Possibile che sia bastato il richiamo all'ordine del presidente, per
quanto carismatico possa essere, a tagliare gli acquisti nella gran
palude della burocrazia? Il monito di Xi Jinping ha scatenato i
cittadini comuni, soprattutto quelli della classe media, che si sono
messi a caccia di corrotti e spendaccioni. Due casi di questi giorni:
il segretario del partito in una zona terremotata del Sichuan è stato
fotografato nelle zone del disastro, non aveva l'orologio, ma sul
polso c'era un'impronta chiara. I bloggers hanno fatto ricerche e
hanno rilanciato immagini in cui il compagno Fang Jiyue sfoggiava
(pare) un Vacheron Constantin da 20 mila euro. Un altro episodio da
caccia alle streghe anti-corruzione, che ricorda anche la Rivoluzione
Culturale: il boss del partito in una città del Jiangsu sorpreso
mentre faceva baldoria in un locale notturno, che ha preso un
megafono, si è inginocchiato e ha invocato pietà. Lo hanno rimosso
comunque.

Ma il malcostume occupa solo una frazione del mercato. Un altro
problema è che ai cinesi cominciano a piacere nuovi marchi del lusso
oltre a quelli europei, sta emergendo il created in China da stilisti
locali. E qui entra in gioco la moglie del presidente Xi,
l'affascinante signora Peng Liyuan, che sta facendo da traino
mostrandosi in pubblico con i suoi vestiti disegnati a Shanghai.
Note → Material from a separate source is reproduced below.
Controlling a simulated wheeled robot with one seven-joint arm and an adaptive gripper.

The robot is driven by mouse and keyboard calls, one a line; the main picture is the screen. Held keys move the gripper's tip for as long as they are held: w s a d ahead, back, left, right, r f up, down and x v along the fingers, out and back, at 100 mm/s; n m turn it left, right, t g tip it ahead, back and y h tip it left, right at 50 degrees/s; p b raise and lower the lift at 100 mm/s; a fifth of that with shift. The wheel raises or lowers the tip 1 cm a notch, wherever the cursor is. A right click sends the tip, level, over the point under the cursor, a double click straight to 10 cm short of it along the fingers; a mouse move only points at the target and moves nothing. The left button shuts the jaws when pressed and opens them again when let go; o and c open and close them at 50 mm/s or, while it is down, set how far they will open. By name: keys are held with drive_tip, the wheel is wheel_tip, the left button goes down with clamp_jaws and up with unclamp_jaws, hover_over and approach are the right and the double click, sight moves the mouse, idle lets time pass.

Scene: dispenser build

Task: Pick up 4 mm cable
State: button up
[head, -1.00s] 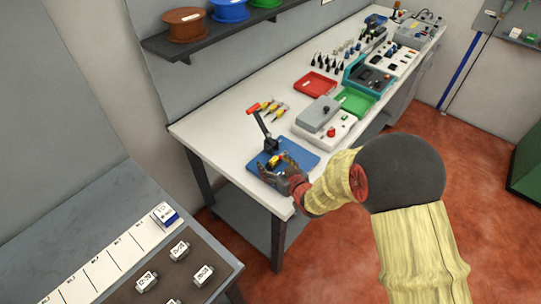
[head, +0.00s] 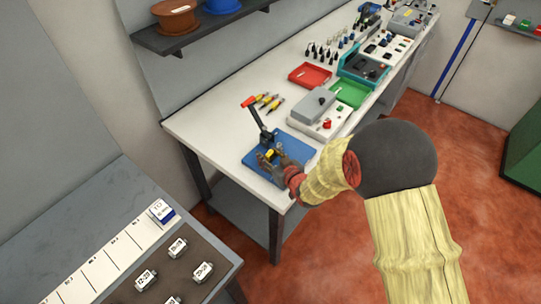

Daniel Jeffreys, direttore di Quintessentially Magazine , bibbia del
fashion per milionari, racconta di aver fatto un sondaggio: oltre il
70% dei loro clienti pensa che entro cinque anni il created in China
sfiderà le griffe straniere. Ma i cinesi hanno il know how , la
conoscenza per produrre in proprio in questo campo? «Presto - prevede
Jeffreys - Pechino dovrà giocare secondo le regole, mettendo fine
all'industria del falso: a quel punto milioni di lavoratori e
artigiani che ora replicano Gucci, Dior, Louis Vuitton, dovranno
essere riciclati e produrranno oggetti e abiti di qualità pensati
qui».

Ultimo problema: i cinesi sanno che molti gadgetoccidentali vengono
venduti sul loro mercato a prezzi gonfiati. Il Wall Street Journal
accusa Mercedes, Bmw e Audi di far pagare in Cina le loro berline di
alta gamma il 64% in più rispetto agli Usa. Auto che pure sono
prodotte da operai cinesi, in fabbriche cinesi. Giocano sui prezzi
anche le griffe: per esempio la borsetta Joy Boston di Gucci qui costa
881 euro, in Europa 545 (+62%); la Speedy di Louis Vuitton a Pechino
viene 746 euro, nella Ue 540 (+34%).

Addio vecchia Europa? «No, i cinesi hanno cominciato a viaggiare, 100
milioni di turisti quest'anno: con le nostre capacità e i prezzi che
nelle nostre boutiques sono più competitivi, possiamo convincerli a
comprare da noi quegli orologi, scarpe, borse, vestiti che fino ad ora
hanno trovato solo in Cina», prevede Osservatorio Asia.